In taking on the Muslim Brotherhood, the Bush Administration has aligned itself against the most powerful and authentic political movement in the Arab world. Established in 1928 in opposition to foreign occupation and Zionism, the Brotherhood is the closest thing to an established, centrist party in an Arab world that over the years has shifted rightward on a riptide of outrage. Egyptians are drawn in by the group's message of moderation and tolerance and by their contempt for U.S. Middle East policy, which includes support of Hosni Mubarak, the country's brutal, secular president. The group renounced violence decades ago and has condemned Osama bin Laden and his acolytes as apostates. It is not on the U.S. list of terrorist organizations and gets high praise from many Egyptians — secular as well as religious, Christian as well as Muslim — for its civic-mindedness.

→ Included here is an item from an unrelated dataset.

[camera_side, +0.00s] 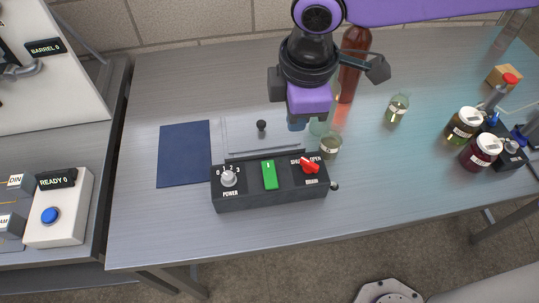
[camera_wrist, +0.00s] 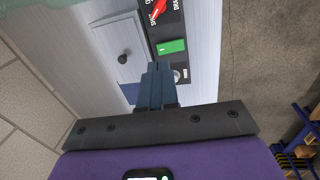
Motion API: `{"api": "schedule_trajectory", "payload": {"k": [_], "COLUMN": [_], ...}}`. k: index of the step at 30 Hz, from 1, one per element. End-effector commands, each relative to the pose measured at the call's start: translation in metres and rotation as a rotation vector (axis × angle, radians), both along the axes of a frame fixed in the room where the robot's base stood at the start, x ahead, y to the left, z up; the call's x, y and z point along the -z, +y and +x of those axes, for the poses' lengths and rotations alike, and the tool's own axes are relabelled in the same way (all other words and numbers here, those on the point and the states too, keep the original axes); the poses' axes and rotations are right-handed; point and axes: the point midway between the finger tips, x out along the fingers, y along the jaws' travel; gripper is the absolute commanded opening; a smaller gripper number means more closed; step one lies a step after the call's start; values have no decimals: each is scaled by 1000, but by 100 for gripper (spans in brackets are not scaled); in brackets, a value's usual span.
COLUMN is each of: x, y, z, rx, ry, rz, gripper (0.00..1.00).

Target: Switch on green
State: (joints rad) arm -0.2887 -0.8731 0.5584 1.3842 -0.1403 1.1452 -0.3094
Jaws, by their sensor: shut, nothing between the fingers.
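A black control box (camera_side: 240,199) stands on the metal table and carries a green switch (camera_side: 269,175) in the middle of its top. The green switch also shows in the wrist view (camera_wrist: 171,47), just beyond my fingertips. My gripper (camera_side: 296,125) is shut and empty, above and behind the box, apart from the switch in the side view. In the wrist view its blue fingers (camera_wrist: 157,70) are together. Whether the switch is on cannot be told.
A pale plate with a black knob (camera_side: 261,125) lies behind the box, beside a dark blue mat (camera_side: 184,154). A red bottle (camera_side: 353,65) and small glasses (camera_side: 397,108) stand near my gripper. Jars (camera_side: 465,126) stand at right. The table front is clear.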

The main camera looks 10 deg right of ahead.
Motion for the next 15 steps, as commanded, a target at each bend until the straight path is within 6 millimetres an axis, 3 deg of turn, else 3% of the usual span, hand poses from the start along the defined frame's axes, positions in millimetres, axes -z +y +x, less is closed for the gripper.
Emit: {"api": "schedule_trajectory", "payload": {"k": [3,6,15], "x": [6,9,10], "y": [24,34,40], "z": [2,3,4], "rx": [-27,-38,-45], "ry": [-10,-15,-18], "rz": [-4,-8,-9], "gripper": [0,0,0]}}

Unlike Al Qaeda, the Muslim Brotherhood knows how to contest and win elections. While bin Laden and President Bush indulge in existential combat in which the average Muslim has little if any personal stake, the Brotherhood has been winning hearts and minds through assiduous and nonsectarian ward-heeling. While Bushism has wrought war, anarchy, occupation and the specter of the lethal Zionist-Crusader alliance that bin Laden warned of in the run up to 9/11, the Muslim Brotherhood salves some of the deprivations and inequities of ordinary life. It is what makes the group the hardest target yet in Bush's "war on terror," and the likely successor to the aging Mubarak.
Attempts to sideline the Muslim Brotherhood by locking its members out of America will only raise the price of dealing with its leaders when there is no one else in Cairo to talk to.